Eric Haywood has spent over a decade writing for network and premium cable television series including ABC’s Private Practice, Showtime’s Soul Food, NBC’s Hawaii, and the Fox drama Empire. Follow Eric on Twitter at @EricHaywood.
One of the many clichés we often hear about Hollywood is that it’s “just like high school with money.” Unfortunately, the reason why that’s repeated so often is because, in far too many cases, it happens to be true.
The phrase needs little explanation, but for those who haven’t already heard it a million times, “high school with money” basically refers to the idea that too many people working in Hollywood tend to be as insecure and cliquish as your average group of 16-year-old kids – very, very wealthy kids.
Why? Well, because they work in Hollywood.
To be fair, whether the industry actually made them this way or simply exacerbated a pre-existing condition is anybody’s guess. But you know when you’re dealing with one of these people because, for them, creating the best TV shows and movies possible is often a secondary concern. Think you’re going to break into show business and be surrounded by nothing but brilliant creative minds, obsessively focused on telling incredible stories and offering them to the public in exchange for fame, fortune, and the thanks of a grateful nation? Think again.
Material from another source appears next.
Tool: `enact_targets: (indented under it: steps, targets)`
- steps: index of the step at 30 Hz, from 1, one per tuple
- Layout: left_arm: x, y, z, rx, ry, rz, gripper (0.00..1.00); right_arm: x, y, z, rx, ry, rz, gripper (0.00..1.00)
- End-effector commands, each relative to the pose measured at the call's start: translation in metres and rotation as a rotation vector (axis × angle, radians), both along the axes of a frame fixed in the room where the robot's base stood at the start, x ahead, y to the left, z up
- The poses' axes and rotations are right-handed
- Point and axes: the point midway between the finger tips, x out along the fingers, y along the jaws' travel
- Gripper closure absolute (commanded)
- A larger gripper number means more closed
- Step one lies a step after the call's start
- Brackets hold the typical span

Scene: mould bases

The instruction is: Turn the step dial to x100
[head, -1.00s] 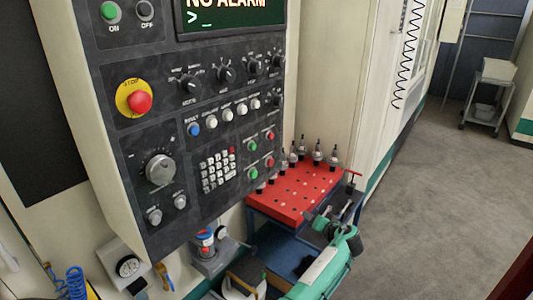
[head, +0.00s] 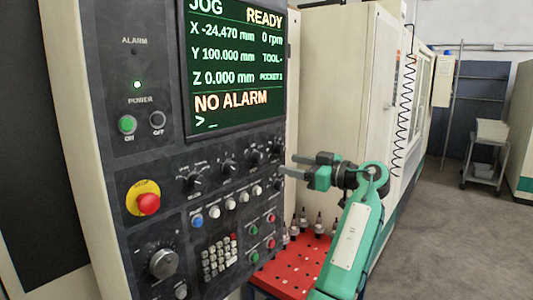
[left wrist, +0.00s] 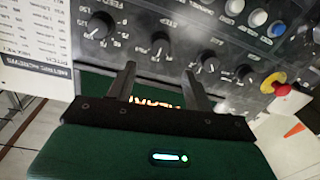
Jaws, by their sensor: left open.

You’d be surprised how often adult men and women revert back into their petty high school-aged selves when working in this industry. Instead of finding a sense of artistic validation in the work itself or basking in the aforementioned fame and fortune, many of your future employers and coworkers will invest disproportionate amounts of time and energy into strengthening bonds with people they like and keeping those they don’t like at arm’s length, or forming opinions of others based not on the merits of their work, but on the people with whom they choose to befriend. Just like high school.
And there you are, the up-and-coming television writer. You’ve read tons of how-to screenwriting books, written a whole stack of pilots, and consumed ungodly amounts of television to keep yourself conversant on all the hottest shows of the moment. In short, you’ve done everything they say you’re supposed to do as a writer. And you should.
The problem is, none of that prepares you for the things that can impact your career as a writer even though they have nothing to do with the actual writing process. For instance, in addition to coming up with great ideas, pitching them well, and cranking out page-turning drafts that keep your showrunner happy, you’ll need to balance those skills with an acute awareness that alliances tend to form amongst like-minded writers on the same staff. It’s human nature: put a dozen people in a room for long enough and gradually, individual relationships are born and cliques begin to take shape. This is even more common between writers who’ve worked together in the past or have a longtime friendship that precedes the show they’re working on now.
So what does all this mean for you? All you really want, at this stage of your career, is to learn as much as you can about the craft of writing for television and maintain a bit of career stability, right? Well, the existence of these workplace alliances is a necessary part of your education because they can hurt you just as easily as they can help you.
This probably holds true for any kind of work environment. But when one key ingredient – a dash of celebrity – is added to the mix, it tends to act as a booster shot to people’s egos (many of which are already pretty fragile to begin with) in a way that you’re unlikely to find in other places. Due to the unpredictable nature of show business, anyone on a writing staff can catapult from relative obscurity to talk of the town at any given moment…or vice versa. This tends to inflame peoples’ insecurities and make them cling to their friends and banish their (perceived) enemies, merit be damned.
This might sound incredibly obvious and simplistic, but ideally, what you want is to steer clear of these alliances altogether. Instead, conduct yourself in such a way that you’re on good terms with everyone on your show’s staff. I’m not suggesting that you become an ass-kisser and try to make each person love you, but you’re far better off in the long run if you don’t easily fall into “this camp” or “that camp” if you happen to land on a staff that doesn’t get along. Do your best to remain above the fray. Your future could depend on it.